What's in a Hex Dump
Most network-packet analyzers, such as WinDump (http://www.winpcap.org/windump), Ethereal (http://www.ethereal.com), and NetMon (a component of Microsoft System Management Server—SMS) display hex dumps in a common format. Other tools, such as programming and disk editors, also use this format.
A hex dump typically contains multiple rows, each of which consists of byte-offset values, hex-based byte values (aka hex bytes), and an ASCII character display of the data (in that order). In Figure 1, you'll see a hex dump from an HTTP request for a Web page. The payload section starts in the fourth line.

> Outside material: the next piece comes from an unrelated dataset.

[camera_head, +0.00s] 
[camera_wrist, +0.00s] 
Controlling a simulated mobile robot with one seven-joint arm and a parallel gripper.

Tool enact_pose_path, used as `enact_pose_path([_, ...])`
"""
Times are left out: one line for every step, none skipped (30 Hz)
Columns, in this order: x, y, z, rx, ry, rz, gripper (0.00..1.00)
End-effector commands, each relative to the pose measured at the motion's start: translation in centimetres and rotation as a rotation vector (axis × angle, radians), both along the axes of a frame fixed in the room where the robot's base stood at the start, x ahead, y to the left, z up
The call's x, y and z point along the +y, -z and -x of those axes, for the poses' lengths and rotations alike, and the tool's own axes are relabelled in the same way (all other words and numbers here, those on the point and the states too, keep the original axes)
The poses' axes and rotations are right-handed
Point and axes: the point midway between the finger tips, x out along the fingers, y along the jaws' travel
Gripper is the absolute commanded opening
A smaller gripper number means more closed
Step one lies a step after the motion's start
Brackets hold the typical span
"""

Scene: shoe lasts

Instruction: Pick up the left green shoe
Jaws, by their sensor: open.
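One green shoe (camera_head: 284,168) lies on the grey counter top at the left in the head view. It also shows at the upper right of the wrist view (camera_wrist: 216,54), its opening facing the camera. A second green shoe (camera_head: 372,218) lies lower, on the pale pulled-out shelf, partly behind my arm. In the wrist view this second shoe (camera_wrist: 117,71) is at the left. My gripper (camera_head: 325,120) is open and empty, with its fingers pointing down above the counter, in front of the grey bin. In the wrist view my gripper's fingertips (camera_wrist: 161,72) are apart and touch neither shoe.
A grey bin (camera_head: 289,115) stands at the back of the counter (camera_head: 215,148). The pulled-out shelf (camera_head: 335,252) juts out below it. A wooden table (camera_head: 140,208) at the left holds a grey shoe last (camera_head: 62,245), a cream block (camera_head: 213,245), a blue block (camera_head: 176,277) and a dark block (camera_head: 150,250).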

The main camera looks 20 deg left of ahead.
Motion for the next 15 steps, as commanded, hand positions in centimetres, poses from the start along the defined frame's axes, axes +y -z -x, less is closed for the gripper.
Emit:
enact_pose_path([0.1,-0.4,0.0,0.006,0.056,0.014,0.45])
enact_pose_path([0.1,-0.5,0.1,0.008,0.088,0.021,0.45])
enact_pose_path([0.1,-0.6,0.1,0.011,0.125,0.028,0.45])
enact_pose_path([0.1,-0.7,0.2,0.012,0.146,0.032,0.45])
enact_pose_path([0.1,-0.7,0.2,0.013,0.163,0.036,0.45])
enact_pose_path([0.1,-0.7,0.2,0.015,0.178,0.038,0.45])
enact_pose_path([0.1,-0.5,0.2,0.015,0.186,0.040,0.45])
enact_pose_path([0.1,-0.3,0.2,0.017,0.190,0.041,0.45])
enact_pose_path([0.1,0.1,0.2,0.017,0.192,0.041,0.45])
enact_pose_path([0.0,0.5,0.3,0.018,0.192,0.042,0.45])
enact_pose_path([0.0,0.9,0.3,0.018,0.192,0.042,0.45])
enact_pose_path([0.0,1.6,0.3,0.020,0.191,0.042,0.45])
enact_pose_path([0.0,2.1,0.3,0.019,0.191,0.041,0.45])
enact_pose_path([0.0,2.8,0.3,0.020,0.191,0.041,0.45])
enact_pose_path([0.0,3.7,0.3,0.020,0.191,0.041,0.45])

This hex dump shows that at the beginning of the packet (offset of 0x0000), there are 4 bytes that contain the hex values of 0x00, 0x0f, 0xb5, and 0xbe. Now skip down to the line that starts with 0080 (0x0080 hex bytes or 128 bytes in decimal), which contains the hex values of 0x49, 0x66, 0x2d, 0x4d, and so on. If you look at the end of the line in the right column, you'll see that the bytes in this line represent the ASCII text If-Modified-Sinc. If you combine the bytes in the last three lines in the hex dump, you'll find that they represent the ASCII text If-Modified-Since: Tue, 07 Feb 2006 19:20:39 GMT.

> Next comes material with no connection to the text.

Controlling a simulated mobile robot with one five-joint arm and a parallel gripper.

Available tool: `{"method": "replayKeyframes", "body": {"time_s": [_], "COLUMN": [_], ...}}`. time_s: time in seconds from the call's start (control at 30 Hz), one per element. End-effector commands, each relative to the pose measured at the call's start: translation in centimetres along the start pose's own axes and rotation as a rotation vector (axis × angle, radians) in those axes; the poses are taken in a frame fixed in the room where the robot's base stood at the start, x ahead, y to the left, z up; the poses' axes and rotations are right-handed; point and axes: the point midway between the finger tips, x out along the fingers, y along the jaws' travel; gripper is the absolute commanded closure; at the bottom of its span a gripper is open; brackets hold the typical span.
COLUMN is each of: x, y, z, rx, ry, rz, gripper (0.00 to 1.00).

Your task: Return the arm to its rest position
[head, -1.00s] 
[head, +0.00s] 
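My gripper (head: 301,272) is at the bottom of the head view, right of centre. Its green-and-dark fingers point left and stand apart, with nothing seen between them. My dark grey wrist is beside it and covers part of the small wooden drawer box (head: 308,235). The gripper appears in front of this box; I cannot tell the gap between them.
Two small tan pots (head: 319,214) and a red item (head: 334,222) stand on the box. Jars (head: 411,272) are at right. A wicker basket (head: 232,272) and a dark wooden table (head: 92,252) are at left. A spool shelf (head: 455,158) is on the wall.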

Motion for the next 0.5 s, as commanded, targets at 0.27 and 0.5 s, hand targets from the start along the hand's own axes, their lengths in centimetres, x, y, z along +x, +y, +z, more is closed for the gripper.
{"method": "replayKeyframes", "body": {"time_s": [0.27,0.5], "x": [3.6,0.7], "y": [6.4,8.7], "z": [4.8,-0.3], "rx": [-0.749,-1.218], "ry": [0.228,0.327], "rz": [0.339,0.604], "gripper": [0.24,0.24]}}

As this example shows, it quickly becomes a burden to read text in a column that's only 8 or 16 characters wide. When you have to examine hundreds of packets, this task is quite time-consuming. Thus, I wrote HexDump.pl to make it easier to read hex dumps. The script waits for you to copy a hex dump to the Windows clipboard. The script then converts the hex dump to text and displays the results. When a byte contains data that isn't a valid printable text character, a period will be printed in its place. That way, you'll know that some data was present but just not presentable. For example, Figure 2 shows HexDump.pl's output for the hex dump in Figure 1.
How the Script Works
Listing 1 shows HexDump.pl. This simple script uses the Win32:: Clipboard extension, which is part of ActiveState Software's ActivePerl standard distribution (http://www.activestate.com). For more information about this extension, see my article "Capture the Clipboard's Contents" (July 2006, InstantDoc ID 50376).
As callout A in Listing 1 shows, the script creates a Win32 Clipboard object. If the script can't create this object, the script fails. After the Clipboard object is created, the script calls the WaitForChange() method, passing in a timeout value of 100 milliseconds. This pause essentially clears any pending clipboard changes that have been queued.
The code at callout B starts a While loop that waits for a hex dump to be copied to the clipboard. This code uses the WaitForChange() method so that the script pauses until a change is made to the clipboard. In this instance, however, no timeout value is specified, so the script will wait indefinitely for a change.
After a change is detected, the While loop code runs. This code first checks to see whether the clipboard contains text. When the clipboard doesn't contain text (e.g., you copy a graphic image), the While loop continues to wait for a change. When the clipboard does contain text, a Foreach loop begins, as callout C shows. The Foreach loop enumerates each line of text in the clipboard. It does so by calling the Get() method to retrieve the clipboard's text, which it separates into rows using a carriage return (\n) as the delimiter.
As the Foreach loop processes each line of text, the code at callout D splits each row of text into three components—an offset value, a list of hex bytes, and ASCII data—using a regular expression (regex). When the loop fails to find these components, it moves on to the next row. When the loop finds these components, it assigns them to the scalar variables of $Offset, $Hex, and $Display, respectively. For the remainder of the script, only $Hex is used. The remaining $Offset and $Display variables are ignored; their real function was to help parse out the $Hex component.
The rest of the Foreach loop is simple. For each $Hex value, the loop first removes any spaces. The loop then uses the Pack() command to convert the $Hex value into a character string. When the character is unprintable, it's replaced with a period. In this case, an unprintable character is either greater than 0x7e or less than 0x20 and not a linefeed (0x0a) or carriage return (0x0d). The loop finishes by appending the results of this hex conversion to the $Data variable, after which it starts processing the next row of data.
After all rows of text are processed and the $Data variable contains all the text, the code at callout E runs. This block of code simply cleans up the text in $Data by replacing newline characters (\r) with carriage returns (\n) unless the newline character is already is accompanied by a carriage return (\r\n). The script also replaces tab characters with a couple of spaces to make printed text look nicer.
Perl to the Rescue
Whether you're analyzing network packets, examining sectors on a hard disk, or trying to extract data from a corrupt database file, HexDump.pl can come to your rescue. This script uses the Win32::Clipboard extension along with some simple Perl processing to convert a hex dump into simple text. It's much easier for human eyes to pour through this text than a myriad of hexadecimal codes and offset values.